Два пути в русском богословии

Русское Царство оказалось связано с судьбами Церкви. В каких отношениях могли находиться Царство и Церковь? Христианская традиция знала два проекта: хилиазм и амилленаризм. Хилиастический проект – это сражение Церкви за землю, победа духовных сил над Градом земным. Земная история венчается Тысячелетним Царством Христа на земле, повергшем всех царей земных и основавшем государство праведников. Это, так сказать, христианский авангард – преодоление земного на земле. Искаженный хилиазм предстает как некое земное изобилие, мир комфорта и неги, такой хилиазм часто называют «иудейским».

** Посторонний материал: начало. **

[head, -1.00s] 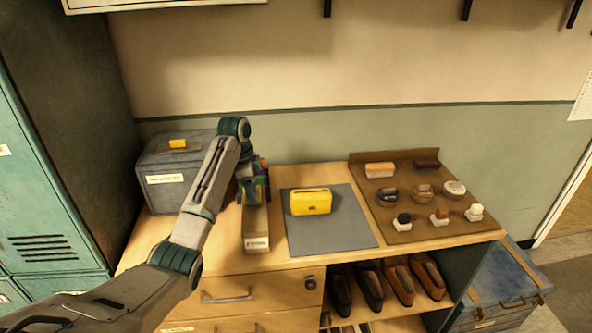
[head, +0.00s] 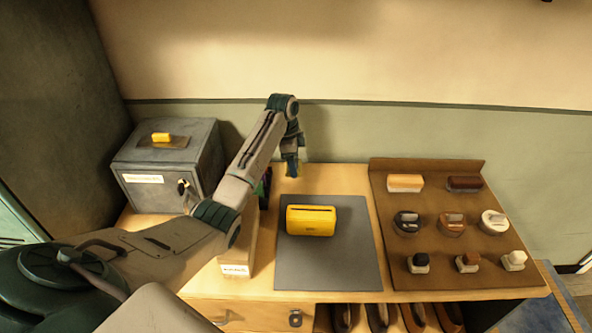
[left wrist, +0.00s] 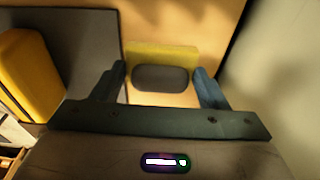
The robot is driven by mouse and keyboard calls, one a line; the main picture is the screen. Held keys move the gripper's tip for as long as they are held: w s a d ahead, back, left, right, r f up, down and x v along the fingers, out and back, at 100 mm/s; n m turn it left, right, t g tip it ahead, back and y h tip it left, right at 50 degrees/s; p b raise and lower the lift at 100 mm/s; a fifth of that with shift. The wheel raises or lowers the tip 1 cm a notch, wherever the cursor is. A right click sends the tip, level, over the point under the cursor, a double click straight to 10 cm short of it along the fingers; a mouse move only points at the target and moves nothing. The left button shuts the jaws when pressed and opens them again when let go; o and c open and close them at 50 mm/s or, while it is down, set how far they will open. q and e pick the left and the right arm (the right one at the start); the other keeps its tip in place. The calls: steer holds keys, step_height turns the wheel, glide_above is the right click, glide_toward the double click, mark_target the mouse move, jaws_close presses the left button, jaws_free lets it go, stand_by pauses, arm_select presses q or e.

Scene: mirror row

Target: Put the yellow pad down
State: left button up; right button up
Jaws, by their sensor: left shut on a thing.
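My left gripper (head: 291,168) is over the back of the wooden table, behind the grey mat. In the left wrist view its two fingers (left wrist: 160,86) are shut on the yellow pad (left wrist: 160,53), which has a dark oval patch on the side facing the camera. My right gripper is not in view.
A yellow slotted block (head: 311,229) stands on the grey mat (head: 325,270). A brown board (head: 440,270) with several brushes and pads is at right. A grey box (head: 195,160) with a yellow piece on top is at left. Bare wood (head: 335,175) lies behind the mat.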

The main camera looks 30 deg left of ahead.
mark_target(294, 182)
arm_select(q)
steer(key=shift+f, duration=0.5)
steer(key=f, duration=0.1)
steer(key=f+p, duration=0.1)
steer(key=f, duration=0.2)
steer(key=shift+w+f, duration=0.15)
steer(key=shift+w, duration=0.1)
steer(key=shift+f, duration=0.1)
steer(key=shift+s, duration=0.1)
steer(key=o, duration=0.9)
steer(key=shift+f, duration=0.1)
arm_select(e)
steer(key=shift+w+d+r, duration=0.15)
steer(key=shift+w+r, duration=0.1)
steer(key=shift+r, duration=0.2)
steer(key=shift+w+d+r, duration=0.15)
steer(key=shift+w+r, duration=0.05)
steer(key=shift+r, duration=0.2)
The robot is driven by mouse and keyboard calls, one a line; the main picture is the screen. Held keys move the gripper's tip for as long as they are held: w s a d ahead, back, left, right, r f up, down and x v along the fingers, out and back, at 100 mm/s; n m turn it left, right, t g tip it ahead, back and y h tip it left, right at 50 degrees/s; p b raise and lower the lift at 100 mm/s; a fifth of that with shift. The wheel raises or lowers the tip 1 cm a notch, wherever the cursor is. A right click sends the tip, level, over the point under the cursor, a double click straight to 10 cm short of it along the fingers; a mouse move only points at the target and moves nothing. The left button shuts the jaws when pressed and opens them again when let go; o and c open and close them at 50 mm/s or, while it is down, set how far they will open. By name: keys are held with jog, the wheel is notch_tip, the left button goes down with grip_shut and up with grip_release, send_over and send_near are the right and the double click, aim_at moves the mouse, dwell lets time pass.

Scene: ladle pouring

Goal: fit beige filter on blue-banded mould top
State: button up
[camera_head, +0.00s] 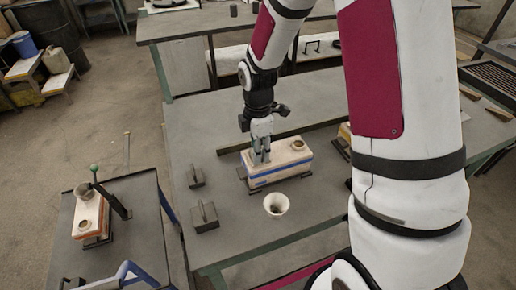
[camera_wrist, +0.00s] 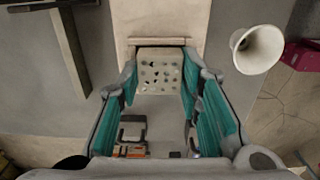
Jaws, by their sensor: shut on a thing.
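The blue-banded mould (camera_head: 285,163) is a beige block with a blue stripe, standing on the grey table, with a round cup at the right of its top. My gripper (camera_head: 262,158) points down over the left part of the mould's top. In the wrist view, my gripper (camera_wrist: 160,80) is shut on the beige filter (camera_wrist: 160,72), a square plate with several holes. The mould's beige top (camera_wrist: 160,20) shows beyond it. The filter is hidden by my fingers in the head view, and I cannot tell whether it touches the mould.
A white cone-shaped cup (camera_head: 276,205) stands in front of the mould and shows in the wrist view (camera_wrist: 257,48). Dark handled blocks (camera_head: 205,217) lie to the left. An orange-banded mould (camera_head: 90,217) is on the left cart. A yellow-banded block (camera_head: 345,131) is partly hidden behind my arm.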

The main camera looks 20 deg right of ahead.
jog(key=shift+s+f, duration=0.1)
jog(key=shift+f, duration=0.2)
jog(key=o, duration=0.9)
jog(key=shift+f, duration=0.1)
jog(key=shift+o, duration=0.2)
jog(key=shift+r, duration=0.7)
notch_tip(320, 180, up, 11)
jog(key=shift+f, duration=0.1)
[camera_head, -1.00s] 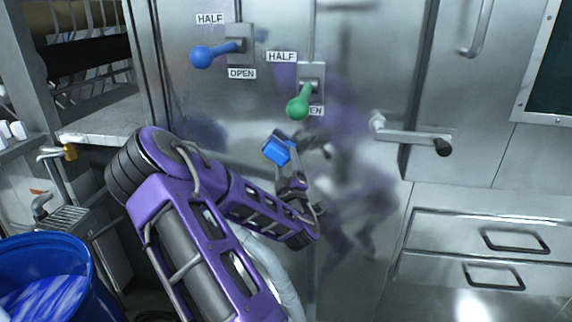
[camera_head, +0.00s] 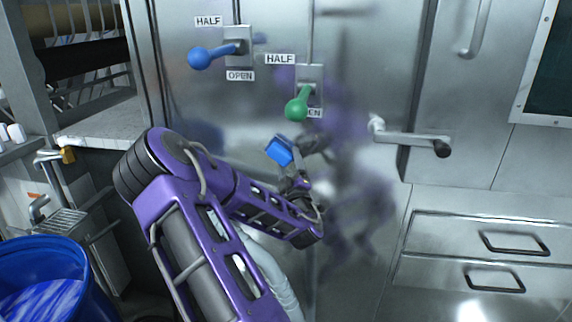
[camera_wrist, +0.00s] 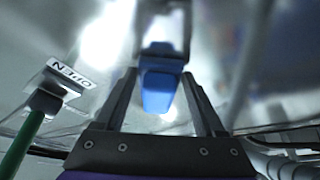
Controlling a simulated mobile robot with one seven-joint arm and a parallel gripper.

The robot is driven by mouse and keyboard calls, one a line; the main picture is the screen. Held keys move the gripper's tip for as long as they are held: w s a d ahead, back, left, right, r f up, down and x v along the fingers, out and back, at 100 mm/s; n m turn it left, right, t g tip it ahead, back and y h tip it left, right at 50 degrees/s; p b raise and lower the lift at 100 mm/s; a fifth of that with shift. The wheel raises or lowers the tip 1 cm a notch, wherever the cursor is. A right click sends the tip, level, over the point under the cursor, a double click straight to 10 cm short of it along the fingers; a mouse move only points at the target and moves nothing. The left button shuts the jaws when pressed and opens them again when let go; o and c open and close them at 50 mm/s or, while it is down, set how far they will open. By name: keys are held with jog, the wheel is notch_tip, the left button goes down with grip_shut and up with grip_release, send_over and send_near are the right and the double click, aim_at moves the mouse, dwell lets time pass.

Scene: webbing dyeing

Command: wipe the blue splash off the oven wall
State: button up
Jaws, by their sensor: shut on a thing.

Амилленаризм оформляется в трактате Блаженного Августина «О Граде Божием». С момента изгнания падших ангелов и сатаны начинается история Града земного. Каин принадлежит Граду земному, Авель – Граду Божию. Сим и Иафет – Граду Божию, Хам – Граду земному. Град земной – тот, что отринул небесную родину, отринул высшее духовное предназначение человека – и стал подданным земных царств, рабом земных страстей. Граждане Града Божия на земле – странники, они обретают родину на небесах. Тысячелетнее их Царство есть воцарение в христианской церкви, где смерть уже не властна, а бессмертие обретается во Христе. Итак, Град Божий на земле – это сонм странников, корабль в океане земных страстей. И ни в одном земном царстве Град Божий не воплотится, потому что его основание – в инобытии.
Амилленаризм распространился в православном мире благодаря толкованиям на Апокалипсис Андрея Кесарийского, некогда даже более популярным, нежели сам Апокалипсис. Но это не значит, что хилиазм сошел с исторической сцены – хилиастическая мечта была самой естественной, живой мечтой о будущем в народном христианстве, в простой вере крестьян и городских низов.
Московское Царство было все же царством, земным и несовершенным. Оно отнюдь не стремилось превратиться в Царство Христово, низложить своих царей и упразднить земные порядки. Оно, естественно, выбрало парадигму амилленаризма: оно охраняет странствующий Град Божий, которому торжество обещано в инобытии.
Вот как поясняет политический смысл идей Бл. Августина священноисповедник Амвросий (Полянский):
«Ему, Царству Божию, нет нужды до образа и обычаев жизни людей, конечно, если это не противоречит вере и благочестию. Оно не придает значения различию в нравах, законах и учреждениях и ничего этого не только не отрицает, не разрушает, а, напротив, поддерживает и охраняет, опять если все это не противоречит благочестию; оно молится за царей и начальников; повинуется законам земного града, если они не разрушают его религии; пользуется земным миром. Вообще, не придавая значения политическому, гражданскому устройству, внешним условиям жизни людей, Царство Божие требует только веры в Бога и жизни, согласно с ней» («Учение о Царстве Божием по сочинению Блаженного Августина “О Граде Божием”», Тверь, 2003, с. 63).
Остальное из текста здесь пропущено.